Наверное, держа Виктора Эльпидифоровича за руку, Надежда Юрьевна ласково внушала ему, что за нее беспокоиться нечего, что все обойдется.
Они просидят до утра, эти такие близкие друг другу люди, в последний раз вместе. То, о чем говорили и о чем молчали, невосстановимо. Восстановимо — настроение. Вот телеграф принес весть: умер Чехов, и то, чем дышалось в эту прощальную ночь, сказано было для них его героями: «Мы… будем жить. Проживем длинный, длинный ряд дней, долгих вечеров… будем трудиться для других и теперь и в старости не зная покоя… Увидим жизнь светлую, прекрасную, изящную, мы обрадуемся и на теперешние наши несчастья оглянемся с умилением, с улыбкой — и отдохнем…»
«Мы отдохнем!.. Мы увидим все небо в алмазах, мы увидим, как все зло земное…» Гудок! И слезы, неизвестно как, откуда — сразу у всех… «Лошади не хотят входить в вагоны, — вспомнит Станюкович, — их вводят силой, с хлыстом. Они бьют копытами по платформе, упираются, встают на дыбы… Наконец, разместили. Началась вакханалия! Люди пьяны: родственники, знакомые и посторонние печальники четвертями суют в вагоны водку. Солдаты напились, охмелели, шатаются, кричат, горланят песни. Взвивается рев баб, неистовый рев русских баб! Ни удали, ни сил… В пьяных выкриках нет взмахов мощи — пьяная боль…»
Широко раскрытыми глазами смотрел Мусатов вслед уходящему на рассвете эшелону — уходящему туда, за Байкал и дальше — к диким хребтам Хингана, к маньчжурским сопкам, ночное небо над которыми колыхалось-краснело отсветами пожаров.
Глубокой лазурью налились дали… За Москвой-рекой, за лесами виднелись крыши, горели купола Звенигорода. Был ли то собор Успения «на Городке» или какой монастырь, Виктор Эльпидифорович не знал — любуясь, уходил далеко по берегу, взбирался на холм. И опять оборачивался к усадьбе — ветер гнал облака над Введенским. Целые полчища их бежали — белые, быстрые, в разводах. Под ними на крутой вершине, над зеленым склоном, похожим на широкую просеку или аллею, одиноко стоял белый дом. Издали, вновь открывшись с высоты — с треугольным фронтоном и колоннадой, он казался игрушечным…
Возвращаясь к нему, надо было спуститься в низину, перейти по мостику ручей: песчаное дно, ряска, стрекозы… За высокими ветлами усадебка скрывалась, чтобы еще более радостно и близко явиться взору. Как быстро меняется на ветру цвет: солнце за тучку — светлеет серебро ветел. Угасает, когда солнце выходит, но вмиг зажигается вокруг веселое раздолье.

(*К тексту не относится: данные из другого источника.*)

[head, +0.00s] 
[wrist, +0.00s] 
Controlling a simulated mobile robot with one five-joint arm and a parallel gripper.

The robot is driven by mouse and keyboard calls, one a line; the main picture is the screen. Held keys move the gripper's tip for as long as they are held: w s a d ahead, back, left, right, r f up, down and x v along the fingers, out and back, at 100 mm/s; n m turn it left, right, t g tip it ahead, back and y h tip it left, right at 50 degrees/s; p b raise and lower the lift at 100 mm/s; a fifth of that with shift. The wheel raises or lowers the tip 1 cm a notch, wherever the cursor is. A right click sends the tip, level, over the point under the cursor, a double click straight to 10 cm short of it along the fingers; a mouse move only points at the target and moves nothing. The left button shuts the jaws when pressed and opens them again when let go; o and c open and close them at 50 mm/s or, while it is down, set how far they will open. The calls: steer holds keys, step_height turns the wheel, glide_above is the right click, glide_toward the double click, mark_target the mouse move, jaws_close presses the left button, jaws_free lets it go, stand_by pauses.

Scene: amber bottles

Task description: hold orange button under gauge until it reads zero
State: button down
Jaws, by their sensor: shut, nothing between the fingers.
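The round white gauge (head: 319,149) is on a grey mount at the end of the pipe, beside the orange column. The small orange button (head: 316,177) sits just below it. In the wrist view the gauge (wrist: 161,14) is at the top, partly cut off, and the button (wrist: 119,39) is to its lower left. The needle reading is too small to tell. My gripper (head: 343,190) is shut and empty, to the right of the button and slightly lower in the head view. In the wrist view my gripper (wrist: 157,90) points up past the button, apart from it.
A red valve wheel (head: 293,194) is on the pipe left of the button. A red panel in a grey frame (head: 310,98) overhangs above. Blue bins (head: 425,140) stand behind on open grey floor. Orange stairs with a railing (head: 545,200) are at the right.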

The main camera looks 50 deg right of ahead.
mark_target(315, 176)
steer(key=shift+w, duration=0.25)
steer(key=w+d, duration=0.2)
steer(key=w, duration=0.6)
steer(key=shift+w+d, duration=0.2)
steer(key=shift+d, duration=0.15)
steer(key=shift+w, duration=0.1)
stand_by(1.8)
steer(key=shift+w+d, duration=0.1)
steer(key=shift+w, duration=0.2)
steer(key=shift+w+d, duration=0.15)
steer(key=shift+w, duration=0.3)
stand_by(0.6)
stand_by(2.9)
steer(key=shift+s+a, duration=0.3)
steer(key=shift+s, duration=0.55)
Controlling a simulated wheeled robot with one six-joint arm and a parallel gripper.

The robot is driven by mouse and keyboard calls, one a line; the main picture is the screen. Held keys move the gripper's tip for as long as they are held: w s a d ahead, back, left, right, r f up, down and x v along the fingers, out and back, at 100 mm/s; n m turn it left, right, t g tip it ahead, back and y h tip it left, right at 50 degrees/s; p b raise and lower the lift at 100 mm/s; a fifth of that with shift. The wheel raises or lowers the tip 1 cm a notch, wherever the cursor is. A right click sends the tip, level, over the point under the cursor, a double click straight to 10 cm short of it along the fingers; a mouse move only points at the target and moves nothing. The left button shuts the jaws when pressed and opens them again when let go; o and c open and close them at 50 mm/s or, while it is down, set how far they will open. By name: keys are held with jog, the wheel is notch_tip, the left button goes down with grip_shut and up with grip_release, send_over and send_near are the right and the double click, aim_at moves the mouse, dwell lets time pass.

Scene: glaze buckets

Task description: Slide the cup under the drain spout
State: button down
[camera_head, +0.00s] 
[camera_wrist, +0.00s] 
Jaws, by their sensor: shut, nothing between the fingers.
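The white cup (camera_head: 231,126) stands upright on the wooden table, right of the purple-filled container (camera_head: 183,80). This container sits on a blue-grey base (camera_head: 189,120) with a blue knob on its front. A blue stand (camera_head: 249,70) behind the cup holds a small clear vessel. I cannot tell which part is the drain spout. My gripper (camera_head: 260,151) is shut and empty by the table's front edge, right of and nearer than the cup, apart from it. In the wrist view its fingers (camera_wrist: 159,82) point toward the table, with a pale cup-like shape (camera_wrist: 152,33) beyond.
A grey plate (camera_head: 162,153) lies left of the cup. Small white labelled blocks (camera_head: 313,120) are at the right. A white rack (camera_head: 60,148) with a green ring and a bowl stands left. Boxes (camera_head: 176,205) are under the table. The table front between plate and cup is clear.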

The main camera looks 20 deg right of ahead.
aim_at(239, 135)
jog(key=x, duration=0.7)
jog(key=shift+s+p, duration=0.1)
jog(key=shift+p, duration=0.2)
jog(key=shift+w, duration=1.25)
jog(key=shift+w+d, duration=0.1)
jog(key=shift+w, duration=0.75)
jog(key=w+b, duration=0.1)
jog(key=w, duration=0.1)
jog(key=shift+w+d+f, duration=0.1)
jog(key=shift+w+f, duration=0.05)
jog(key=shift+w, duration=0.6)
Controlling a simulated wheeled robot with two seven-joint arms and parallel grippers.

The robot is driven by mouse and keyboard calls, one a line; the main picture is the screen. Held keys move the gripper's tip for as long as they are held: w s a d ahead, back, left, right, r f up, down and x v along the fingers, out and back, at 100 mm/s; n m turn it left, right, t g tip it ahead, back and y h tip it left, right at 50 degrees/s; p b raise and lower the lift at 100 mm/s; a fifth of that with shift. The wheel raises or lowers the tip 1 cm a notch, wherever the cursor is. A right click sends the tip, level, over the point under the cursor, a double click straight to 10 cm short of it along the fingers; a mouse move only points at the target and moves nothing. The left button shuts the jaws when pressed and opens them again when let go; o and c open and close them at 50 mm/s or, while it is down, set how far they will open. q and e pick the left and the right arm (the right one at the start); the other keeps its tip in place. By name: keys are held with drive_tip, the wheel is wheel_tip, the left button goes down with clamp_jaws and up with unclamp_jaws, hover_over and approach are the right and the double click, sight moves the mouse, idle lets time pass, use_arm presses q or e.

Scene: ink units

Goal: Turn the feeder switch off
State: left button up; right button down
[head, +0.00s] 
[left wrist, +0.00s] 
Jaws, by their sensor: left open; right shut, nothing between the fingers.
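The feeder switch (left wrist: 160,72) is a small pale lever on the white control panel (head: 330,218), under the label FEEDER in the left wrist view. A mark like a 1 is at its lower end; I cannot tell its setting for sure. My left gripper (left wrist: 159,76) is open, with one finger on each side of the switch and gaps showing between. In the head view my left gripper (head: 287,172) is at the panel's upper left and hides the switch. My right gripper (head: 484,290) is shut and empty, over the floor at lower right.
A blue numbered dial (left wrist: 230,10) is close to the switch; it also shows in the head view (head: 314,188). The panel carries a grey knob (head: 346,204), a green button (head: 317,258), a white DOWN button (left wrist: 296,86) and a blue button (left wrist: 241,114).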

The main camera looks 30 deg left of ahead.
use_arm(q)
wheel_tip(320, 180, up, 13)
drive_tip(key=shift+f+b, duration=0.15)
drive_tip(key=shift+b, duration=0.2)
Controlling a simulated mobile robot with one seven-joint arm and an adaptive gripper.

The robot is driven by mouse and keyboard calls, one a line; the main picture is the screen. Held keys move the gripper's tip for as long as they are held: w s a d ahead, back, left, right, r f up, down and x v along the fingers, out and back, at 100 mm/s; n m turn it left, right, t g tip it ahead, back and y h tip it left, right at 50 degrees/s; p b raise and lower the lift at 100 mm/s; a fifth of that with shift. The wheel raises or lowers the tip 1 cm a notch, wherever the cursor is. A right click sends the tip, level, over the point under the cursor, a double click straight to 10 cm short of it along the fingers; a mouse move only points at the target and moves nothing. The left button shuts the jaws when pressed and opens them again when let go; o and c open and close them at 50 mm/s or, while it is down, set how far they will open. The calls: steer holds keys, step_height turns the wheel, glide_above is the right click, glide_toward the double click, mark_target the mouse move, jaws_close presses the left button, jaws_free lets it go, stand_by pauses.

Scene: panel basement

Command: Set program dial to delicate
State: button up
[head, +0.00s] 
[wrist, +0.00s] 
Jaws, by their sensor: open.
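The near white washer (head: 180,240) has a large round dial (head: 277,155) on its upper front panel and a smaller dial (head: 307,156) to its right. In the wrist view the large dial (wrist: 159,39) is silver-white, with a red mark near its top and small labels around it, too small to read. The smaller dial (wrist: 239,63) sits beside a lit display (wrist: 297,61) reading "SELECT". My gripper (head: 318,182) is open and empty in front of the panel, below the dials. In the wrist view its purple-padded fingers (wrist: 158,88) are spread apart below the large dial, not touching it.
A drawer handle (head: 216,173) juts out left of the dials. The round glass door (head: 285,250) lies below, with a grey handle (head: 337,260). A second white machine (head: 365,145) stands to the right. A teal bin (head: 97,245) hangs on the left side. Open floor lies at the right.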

Он выходил к подножию склона, к началу подъема по той самой «аллее», и перед ней останавливался на большой поляне. Мелкая, ровная трава как подстрижена. Слева вдали, по бережку, работали бабы. Звенели кузнечики, в красно-лиловую шапочку клевера впился шмель, летел пух одуванчиков.
И приятнее всего было, уже на подходе, глядеть со стороны реки, снизу вверх, на зеленую высоту, на старинный белый дом — без него пейзажу не хватало праздничной завершенности! И не было мыслей — просто чувствовалось, что все окрест: заречные дали и купола, ветер с запахами трав, ровная звень полей и даже этот дом с бегущими над крышей причудливыми облаками, все — родина…
Это было перед отъездом на фронт Станюковичей. Живя с начала лета в семействе Шемшуриных, Лена уехала с ними в Звенигородский уезд, в бывшее имение Шереметевых, откуда сообщала брату, как недальнее Введенское красиво, как подходит для его замыслов. К тому же в этот подмосковный уголок собралось целое общество приятелей-москвичей: сам Андрей Акимович Шемшурин — литератор, художественный критик, его жена Татьяна Семеновна — сестра близкого друга Мусатова, Николая Семеновича Ульянова, давний соученик и член Московского товарищества художников Н. Ф. Холявин с близкими…
Легкие на подъем, Мусатов и Елена Владимировна стали собираться: решив поработать для задуманных фресок, Виктор Эльпидифорович, помимо красок, холста, прихватил несколько дамских платьев в «старинном» стиле и неизменный «кодак».